Heyday for hauling while the cold weather lasts

Leader staff

People are talking a lot these days about how much truck traffic there is – generally and on Hwy. 88 in particular. So the timing seemed good for another truck count.

Somewhat surprisingly, the March 3 count turned up only three log haul trucks in the 15-minute period. The count was of trucks going either way on 88 past the Sawridge Travel Centre, starting at about 3 p.m.

The total number of heavy haul units was 26 – not as busy as expected, but certainly a few more than most of the similar counts over the past year or so. Fifteen of the units were tank trucks, and eight were in the ‘other’ category.

If those numbers hold steady over a 12-hour day, it would mean 1,248 trucks – although about half those would be empty.

One thing is for sure – a lot of people are making their living these days driving trucks. But word is – unofficially – that much of the Marten Hills oil from those new wells we’ve been hearing about will soon be moving via pipeline, rather than trucks. If so, a lot of truckers are going to be looking for work elsewhere.
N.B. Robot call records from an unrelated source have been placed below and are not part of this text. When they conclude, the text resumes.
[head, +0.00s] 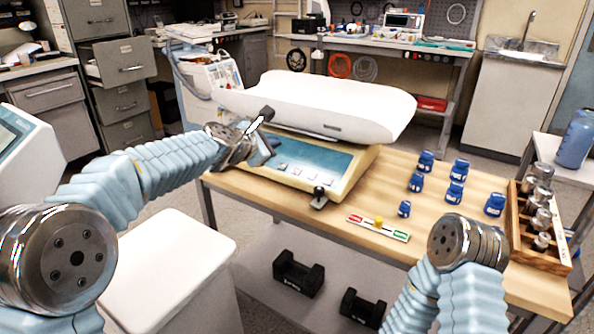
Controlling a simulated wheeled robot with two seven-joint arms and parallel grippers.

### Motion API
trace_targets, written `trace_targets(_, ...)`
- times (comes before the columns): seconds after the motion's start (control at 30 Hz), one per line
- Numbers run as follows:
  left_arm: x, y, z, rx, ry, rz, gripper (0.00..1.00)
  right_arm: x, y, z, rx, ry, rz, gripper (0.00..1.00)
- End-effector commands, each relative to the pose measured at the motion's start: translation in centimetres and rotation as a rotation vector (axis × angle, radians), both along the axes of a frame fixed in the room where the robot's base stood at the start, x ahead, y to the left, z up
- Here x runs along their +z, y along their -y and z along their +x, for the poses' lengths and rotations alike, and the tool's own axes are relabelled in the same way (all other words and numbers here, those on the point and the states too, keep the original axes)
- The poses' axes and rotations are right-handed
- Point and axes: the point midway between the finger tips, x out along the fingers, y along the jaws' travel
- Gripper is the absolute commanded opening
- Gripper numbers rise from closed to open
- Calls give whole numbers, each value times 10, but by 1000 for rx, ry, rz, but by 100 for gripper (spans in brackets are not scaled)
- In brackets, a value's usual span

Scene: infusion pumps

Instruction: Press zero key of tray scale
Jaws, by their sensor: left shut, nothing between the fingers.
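The tray scale has a white curved tray (330,104) on top of a cream base with a blue front panel (322,163). A row of small pale keys (298,171) shows on the panel; their labels are too small to read. My left gripper (262,119) is shut and empty. In the picture it overlaps the left end of the panel, just below the tray edge, and hides that part. I cannot tell whether it touches the scale. My right arm comes in at the lower right, but its gripper does not show.
The scale stands on a wooden table (385,180). Black weights (298,273) lie below. A white cabinet (175,265) stands at the front left.

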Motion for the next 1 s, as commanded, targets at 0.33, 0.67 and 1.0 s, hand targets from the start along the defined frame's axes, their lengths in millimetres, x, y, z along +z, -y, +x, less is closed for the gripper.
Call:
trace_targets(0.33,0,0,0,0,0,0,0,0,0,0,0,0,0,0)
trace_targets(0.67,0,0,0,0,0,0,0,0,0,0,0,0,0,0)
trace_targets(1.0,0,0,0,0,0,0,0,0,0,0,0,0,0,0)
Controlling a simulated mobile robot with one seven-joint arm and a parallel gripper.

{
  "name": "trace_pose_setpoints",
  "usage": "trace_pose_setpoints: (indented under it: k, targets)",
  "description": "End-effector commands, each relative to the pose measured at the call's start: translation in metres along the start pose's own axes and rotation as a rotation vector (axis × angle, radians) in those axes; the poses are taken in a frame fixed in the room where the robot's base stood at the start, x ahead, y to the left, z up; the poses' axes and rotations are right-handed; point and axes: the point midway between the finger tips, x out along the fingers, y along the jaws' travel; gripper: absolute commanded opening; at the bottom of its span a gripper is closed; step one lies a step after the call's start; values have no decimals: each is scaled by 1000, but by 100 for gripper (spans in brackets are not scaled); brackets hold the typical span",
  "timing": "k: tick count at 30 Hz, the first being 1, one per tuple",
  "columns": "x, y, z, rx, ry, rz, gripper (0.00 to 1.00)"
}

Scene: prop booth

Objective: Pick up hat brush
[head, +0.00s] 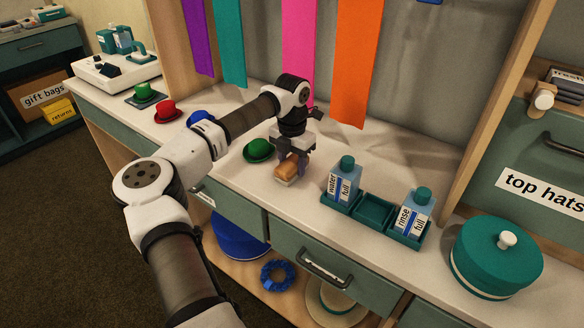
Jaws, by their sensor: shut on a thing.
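The hat brush (288,173) has a tan wooden back and a paler underside. It is at the counter, between the green hat and the water bottle. My gripper (291,160) points down over it and is shut on it. The gripper hides part of the brush's top. I cannot tell whether the brush still touches the counter.
A green hat (259,150) lies close left of my gripper. A water bottle (345,178) and a rinse bottle (414,209) stand in a green tray (374,211) to the right. A round teal box (497,262) is at far right. Coloured ribbons hang behind.

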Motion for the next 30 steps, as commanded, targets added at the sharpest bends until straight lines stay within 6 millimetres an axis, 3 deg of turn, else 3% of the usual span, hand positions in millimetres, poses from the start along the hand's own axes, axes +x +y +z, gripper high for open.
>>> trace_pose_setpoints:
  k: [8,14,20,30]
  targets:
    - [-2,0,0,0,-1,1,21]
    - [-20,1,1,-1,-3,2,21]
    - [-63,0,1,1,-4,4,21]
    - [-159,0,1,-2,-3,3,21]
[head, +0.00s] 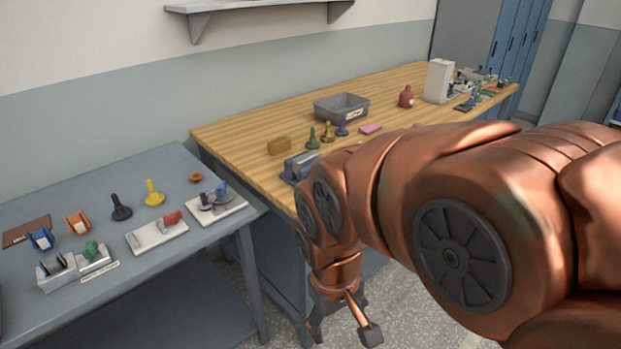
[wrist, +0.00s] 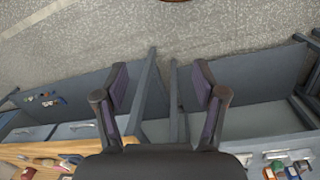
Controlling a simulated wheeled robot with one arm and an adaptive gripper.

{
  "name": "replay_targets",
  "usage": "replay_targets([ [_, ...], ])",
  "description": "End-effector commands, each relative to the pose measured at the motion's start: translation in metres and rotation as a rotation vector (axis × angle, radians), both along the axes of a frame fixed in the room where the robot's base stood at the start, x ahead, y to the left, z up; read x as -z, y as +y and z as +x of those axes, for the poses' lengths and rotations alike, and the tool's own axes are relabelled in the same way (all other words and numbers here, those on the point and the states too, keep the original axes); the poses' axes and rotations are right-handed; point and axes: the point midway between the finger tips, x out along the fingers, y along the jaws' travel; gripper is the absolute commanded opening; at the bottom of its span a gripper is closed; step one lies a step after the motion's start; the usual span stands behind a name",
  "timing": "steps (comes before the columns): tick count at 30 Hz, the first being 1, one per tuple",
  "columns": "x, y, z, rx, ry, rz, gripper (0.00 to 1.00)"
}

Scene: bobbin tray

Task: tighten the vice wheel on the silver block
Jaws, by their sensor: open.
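A blue-grey vice (head: 299,167) sits at the front edge of the wooden bench (head: 235,138). My arm hides its right side, and I cannot make out its wheel or a silver block in its jaws. My gripper (wrist: 161,86) is open and empty in the wrist view, with its two dark fingers well apart and the bench legs and floor beyond them. In the head view my arm hangs down in front of the bench, with the gripper low, below the bench top and away from the vice.
A grey bin (head: 342,108), a yellow-brown block (head: 279,146), several bobbin-like pieces and a red bottle (head: 406,97) stand on the bench. A grey table (head: 130,185) at left holds small fixtures and coloured parts. Speckled floor (wrist: 180,35) is clear.

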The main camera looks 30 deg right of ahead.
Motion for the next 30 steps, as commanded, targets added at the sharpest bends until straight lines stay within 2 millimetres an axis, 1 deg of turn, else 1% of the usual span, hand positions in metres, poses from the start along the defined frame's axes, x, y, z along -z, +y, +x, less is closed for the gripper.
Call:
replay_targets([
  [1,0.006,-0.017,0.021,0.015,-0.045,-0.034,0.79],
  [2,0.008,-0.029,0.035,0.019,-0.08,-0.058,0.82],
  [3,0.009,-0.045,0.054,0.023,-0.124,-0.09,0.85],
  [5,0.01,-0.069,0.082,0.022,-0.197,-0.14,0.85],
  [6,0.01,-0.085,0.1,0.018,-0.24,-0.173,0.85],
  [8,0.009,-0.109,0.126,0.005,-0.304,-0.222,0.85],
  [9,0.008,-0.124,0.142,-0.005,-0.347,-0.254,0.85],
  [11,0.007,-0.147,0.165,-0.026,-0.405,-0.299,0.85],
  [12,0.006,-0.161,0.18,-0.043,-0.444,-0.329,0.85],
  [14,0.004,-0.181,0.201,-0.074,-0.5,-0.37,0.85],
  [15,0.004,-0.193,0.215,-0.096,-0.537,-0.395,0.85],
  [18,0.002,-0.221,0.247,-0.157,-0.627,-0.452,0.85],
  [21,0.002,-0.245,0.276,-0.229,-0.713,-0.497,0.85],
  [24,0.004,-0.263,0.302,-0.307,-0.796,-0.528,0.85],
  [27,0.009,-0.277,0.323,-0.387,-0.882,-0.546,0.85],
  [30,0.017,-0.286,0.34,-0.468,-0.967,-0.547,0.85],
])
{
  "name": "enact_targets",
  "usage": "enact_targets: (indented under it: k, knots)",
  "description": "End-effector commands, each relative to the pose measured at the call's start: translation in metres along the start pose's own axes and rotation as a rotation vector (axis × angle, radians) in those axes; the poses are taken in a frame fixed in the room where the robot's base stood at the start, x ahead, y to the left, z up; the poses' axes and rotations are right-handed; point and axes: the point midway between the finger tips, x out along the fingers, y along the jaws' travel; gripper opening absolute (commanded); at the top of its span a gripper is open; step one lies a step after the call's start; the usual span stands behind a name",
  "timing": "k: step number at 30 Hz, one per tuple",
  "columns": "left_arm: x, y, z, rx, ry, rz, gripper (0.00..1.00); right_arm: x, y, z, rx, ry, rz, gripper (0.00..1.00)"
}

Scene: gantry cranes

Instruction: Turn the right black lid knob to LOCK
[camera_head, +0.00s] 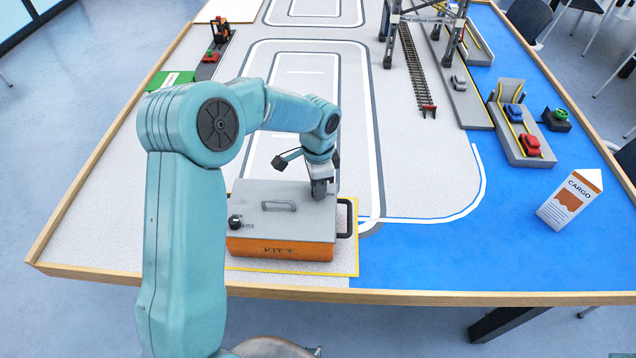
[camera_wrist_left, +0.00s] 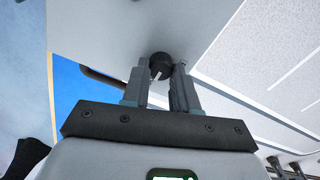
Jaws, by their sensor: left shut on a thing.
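An orange case (camera_head: 280,249) with a grey lid (camera_head: 265,191) stands near the front edge of the table. A left black knob (camera_head: 235,222) shows on the lid's front left. My left gripper (camera_head: 321,190) points down at the lid's right side and hides the right knob in the head view. In the left wrist view the right black knob (camera_wrist_left: 160,64), with a white mark on it, sits between the fingertips, and my left gripper (camera_wrist_left: 160,76) is shut on it. The lettering around this knob cannot be read. My right gripper is not in view.
A grey handle (camera_head: 279,205) lies on the lid, and a black handle (camera_head: 350,217) is on the case's right side.

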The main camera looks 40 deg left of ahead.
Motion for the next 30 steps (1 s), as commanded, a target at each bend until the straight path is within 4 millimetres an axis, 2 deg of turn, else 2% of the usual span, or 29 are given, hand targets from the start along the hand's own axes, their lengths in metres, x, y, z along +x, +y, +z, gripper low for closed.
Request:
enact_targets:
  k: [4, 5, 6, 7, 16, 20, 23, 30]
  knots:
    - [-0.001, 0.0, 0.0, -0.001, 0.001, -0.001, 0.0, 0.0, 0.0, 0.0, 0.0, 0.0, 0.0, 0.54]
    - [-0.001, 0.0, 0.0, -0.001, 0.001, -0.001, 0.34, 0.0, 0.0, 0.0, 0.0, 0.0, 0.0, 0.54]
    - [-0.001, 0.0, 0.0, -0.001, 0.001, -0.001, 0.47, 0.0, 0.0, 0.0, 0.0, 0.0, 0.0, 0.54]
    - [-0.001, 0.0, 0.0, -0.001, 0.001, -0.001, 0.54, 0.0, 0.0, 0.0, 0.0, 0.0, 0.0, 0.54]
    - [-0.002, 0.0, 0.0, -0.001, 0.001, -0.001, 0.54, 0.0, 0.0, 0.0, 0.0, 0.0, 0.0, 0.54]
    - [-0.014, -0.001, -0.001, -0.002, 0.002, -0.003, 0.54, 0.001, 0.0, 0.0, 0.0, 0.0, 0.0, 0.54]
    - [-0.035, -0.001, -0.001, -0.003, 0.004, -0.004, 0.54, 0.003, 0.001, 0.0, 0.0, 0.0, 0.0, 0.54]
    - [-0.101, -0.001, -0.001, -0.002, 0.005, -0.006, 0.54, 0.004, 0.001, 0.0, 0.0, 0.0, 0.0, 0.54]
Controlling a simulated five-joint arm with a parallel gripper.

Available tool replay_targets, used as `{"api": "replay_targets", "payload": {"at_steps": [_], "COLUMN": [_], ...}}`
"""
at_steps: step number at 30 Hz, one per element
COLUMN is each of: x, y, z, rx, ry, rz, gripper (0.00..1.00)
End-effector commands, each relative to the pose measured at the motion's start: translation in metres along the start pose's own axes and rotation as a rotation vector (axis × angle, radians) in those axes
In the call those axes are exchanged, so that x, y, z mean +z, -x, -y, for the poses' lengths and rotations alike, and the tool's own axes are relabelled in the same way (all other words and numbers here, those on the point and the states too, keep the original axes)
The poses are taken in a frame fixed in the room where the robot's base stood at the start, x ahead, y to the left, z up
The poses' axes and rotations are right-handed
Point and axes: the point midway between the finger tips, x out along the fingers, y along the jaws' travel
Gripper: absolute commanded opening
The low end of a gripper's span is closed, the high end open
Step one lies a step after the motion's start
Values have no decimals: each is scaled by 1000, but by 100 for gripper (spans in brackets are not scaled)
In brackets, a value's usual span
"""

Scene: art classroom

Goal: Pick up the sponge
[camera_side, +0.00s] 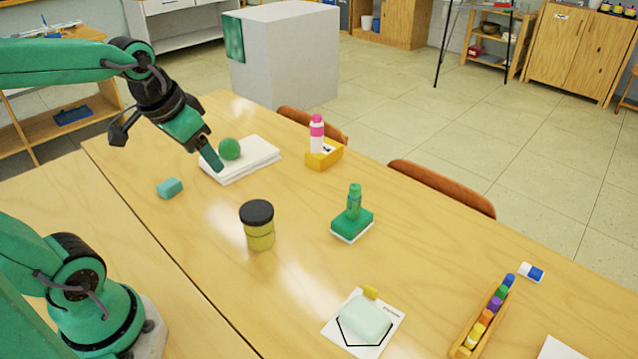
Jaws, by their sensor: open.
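A pale mint block (364,316) lies on a white card at the front, and a small teal block (170,188) lies at the left. I cannot tell for sure which one the task calls the sponge. My gripper (209,156) is open and empty, above the table at the upper left, well away from the green-and-white block. Its fingers are seen partly edge-on.
A black-lidded jar (258,230) stands mid-table. A green ball (229,149) rests on white paper (255,161). A pink bottle (316,135) stands by a yellow block (327,157). A tray (465,340) of coloured pieces and a blue-white eraser (531,272) are at the right.

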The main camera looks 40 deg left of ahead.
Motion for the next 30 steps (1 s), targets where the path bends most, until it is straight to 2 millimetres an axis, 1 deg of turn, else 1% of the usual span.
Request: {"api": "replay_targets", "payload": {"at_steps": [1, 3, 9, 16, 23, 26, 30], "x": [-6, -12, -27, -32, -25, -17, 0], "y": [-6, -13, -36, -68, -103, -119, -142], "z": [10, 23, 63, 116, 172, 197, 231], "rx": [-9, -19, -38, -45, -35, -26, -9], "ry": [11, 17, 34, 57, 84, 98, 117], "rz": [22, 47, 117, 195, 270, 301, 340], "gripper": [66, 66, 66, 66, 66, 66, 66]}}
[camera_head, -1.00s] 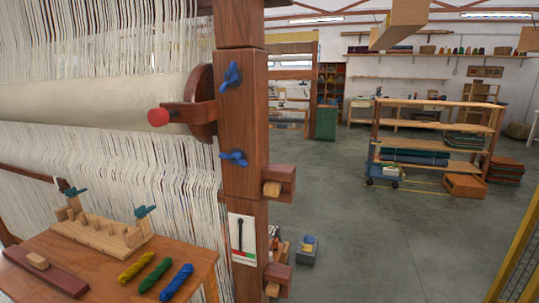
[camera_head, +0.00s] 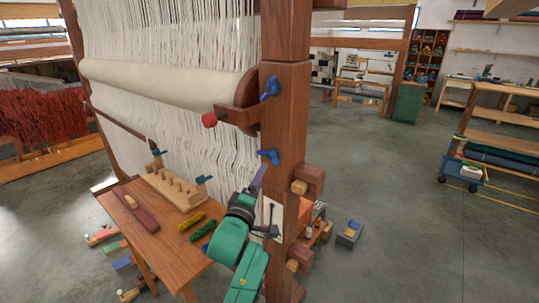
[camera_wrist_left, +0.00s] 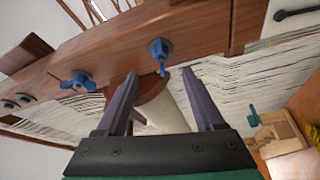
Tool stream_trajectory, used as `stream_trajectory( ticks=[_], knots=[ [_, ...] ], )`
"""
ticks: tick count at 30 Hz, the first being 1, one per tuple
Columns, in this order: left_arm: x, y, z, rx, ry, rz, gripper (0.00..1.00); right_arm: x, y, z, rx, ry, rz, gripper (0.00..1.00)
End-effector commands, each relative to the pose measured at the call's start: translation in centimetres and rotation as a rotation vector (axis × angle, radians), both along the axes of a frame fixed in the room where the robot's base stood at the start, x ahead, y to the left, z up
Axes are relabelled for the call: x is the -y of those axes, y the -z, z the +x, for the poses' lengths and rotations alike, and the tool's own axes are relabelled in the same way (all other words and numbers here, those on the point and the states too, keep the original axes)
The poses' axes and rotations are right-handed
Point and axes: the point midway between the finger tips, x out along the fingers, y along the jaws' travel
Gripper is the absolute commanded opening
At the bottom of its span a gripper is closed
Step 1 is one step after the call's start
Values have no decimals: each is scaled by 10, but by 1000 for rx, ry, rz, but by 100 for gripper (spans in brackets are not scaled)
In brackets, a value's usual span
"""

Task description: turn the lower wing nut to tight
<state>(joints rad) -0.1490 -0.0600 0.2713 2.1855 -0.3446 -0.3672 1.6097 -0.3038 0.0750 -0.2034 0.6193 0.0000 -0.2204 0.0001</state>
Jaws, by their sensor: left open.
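The lower wing nut (camera_head: 269,156) is blue and sits on the face of the loom's wooden post (camera_head: 284,125). The upper wing nut (camera_head: 271,87) is above it, beside the brown wheel. My left gripper (camera_head: 260,172) is just below the lower nut in the head view. In the left wrist view its two purple fingers (camera_wrist_left: 160,76) are spread and empty. The lower nut (camera_wrist_left: 159,50) shows just beyond the gap between their tips, apart from both. The upper nut (camera_wrist_left: 77,82) is further left there. My right gripper is not in view.
A card with a black pointer (camera_head: 272,216) is on the post behind my left arm. A red knob (camera_head: 209,120) sticks out left of the post. A table (camera_head: 150,232) with a peg rack (camera_head: 176,187) and skeins stands left. Floor to the right is mostly clear.

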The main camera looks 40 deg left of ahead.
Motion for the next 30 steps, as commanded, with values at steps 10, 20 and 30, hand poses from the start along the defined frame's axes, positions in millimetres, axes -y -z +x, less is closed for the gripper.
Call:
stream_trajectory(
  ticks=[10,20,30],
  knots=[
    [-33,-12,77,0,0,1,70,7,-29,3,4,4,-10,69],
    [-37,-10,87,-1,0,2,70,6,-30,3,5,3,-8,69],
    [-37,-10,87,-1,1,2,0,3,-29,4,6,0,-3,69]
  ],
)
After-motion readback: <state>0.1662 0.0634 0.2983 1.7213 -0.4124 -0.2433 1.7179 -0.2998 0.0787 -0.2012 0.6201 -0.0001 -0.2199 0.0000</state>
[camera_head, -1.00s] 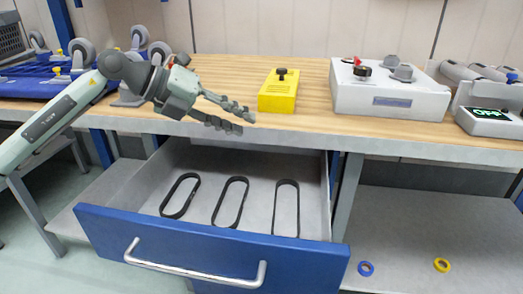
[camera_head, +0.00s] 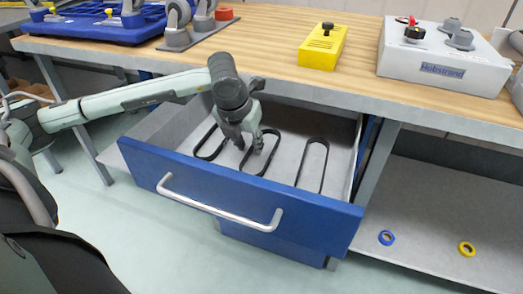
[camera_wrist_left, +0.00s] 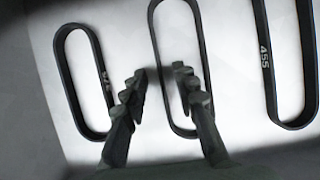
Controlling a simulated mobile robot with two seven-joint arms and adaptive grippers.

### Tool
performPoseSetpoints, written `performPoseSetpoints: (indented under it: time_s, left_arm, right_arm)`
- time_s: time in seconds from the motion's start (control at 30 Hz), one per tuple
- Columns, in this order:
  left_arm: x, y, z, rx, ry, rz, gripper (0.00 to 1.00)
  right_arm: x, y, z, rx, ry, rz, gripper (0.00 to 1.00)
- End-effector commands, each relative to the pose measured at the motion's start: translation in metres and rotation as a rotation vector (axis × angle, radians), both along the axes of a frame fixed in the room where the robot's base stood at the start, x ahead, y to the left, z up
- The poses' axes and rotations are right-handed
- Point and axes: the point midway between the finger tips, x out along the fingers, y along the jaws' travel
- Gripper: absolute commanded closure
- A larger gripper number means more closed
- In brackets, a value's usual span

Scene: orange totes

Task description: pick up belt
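Three black belts lie flat in the open drawer. The left belt (camera_head: 211,143) also shows in the left wrist view (camera_wrist_left: 63,85). The middle belt (camera_head: 269,151) is under my left gripper (camera_head: 250,147), and in the left wrist view it (camera_wrist_left: 202,40) runs up between and beyond the fingers. The right belt (camera_head: 325,165) shows in the left wrist view too (camera_wrist_left: 268,80), marked 455. In the left wrist view my left gripper (camera_wrist_left: 160,75) is open, its fingers apart over the near part of the middle belt. I cannot tell whether it touches. My right gripper is out of view.
The blue drawer front (camera_head: 230,200) with its metal handle (camera_head: 215,208) stands out from the wooden workbench (camera_head: 275,45). A yellow box (camera_head: 322,48) and a white box (camera_head: 430,62) are on the bench. Blue and yellow rings lie on the lower right shelf (camera_head: 430,225).

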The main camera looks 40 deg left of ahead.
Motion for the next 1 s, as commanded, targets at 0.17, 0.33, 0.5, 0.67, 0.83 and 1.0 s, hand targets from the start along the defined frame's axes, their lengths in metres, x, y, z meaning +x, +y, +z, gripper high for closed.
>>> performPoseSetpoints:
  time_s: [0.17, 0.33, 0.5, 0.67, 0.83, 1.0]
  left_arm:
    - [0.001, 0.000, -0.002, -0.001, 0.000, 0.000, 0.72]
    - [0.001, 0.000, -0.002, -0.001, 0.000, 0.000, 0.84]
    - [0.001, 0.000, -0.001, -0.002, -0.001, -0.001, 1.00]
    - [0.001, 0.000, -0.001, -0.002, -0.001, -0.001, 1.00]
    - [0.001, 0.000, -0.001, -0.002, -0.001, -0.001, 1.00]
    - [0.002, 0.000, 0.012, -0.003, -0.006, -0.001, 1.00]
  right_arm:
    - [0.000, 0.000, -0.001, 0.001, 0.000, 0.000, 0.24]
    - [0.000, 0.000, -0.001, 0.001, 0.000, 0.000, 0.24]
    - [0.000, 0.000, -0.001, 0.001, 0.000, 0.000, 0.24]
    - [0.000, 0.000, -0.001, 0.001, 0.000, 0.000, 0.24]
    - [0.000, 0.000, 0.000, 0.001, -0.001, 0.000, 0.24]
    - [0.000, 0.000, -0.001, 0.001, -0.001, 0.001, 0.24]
We’ve also heard there are several hundreds of truckloads of oil coming out of the Marten Hills Road every day.

The relative shortage of log loads might have something to do with the fact off-site storage was going on full-swing. Examples of that are in view on both sides of Hwy. 754, within two or three kilometres of the Hwy. 88 intersection.

Lotsa logs!

A Tolko log storage yard on the Wabasca highway, as it appeared on March 3. Logs are hauled and stored in locations like this during the winter, and then brought to the mill during the warmer months. It makes for a less congested highway further south in the winter months. However, area highways are plenty busy with other types of haul traffic these days.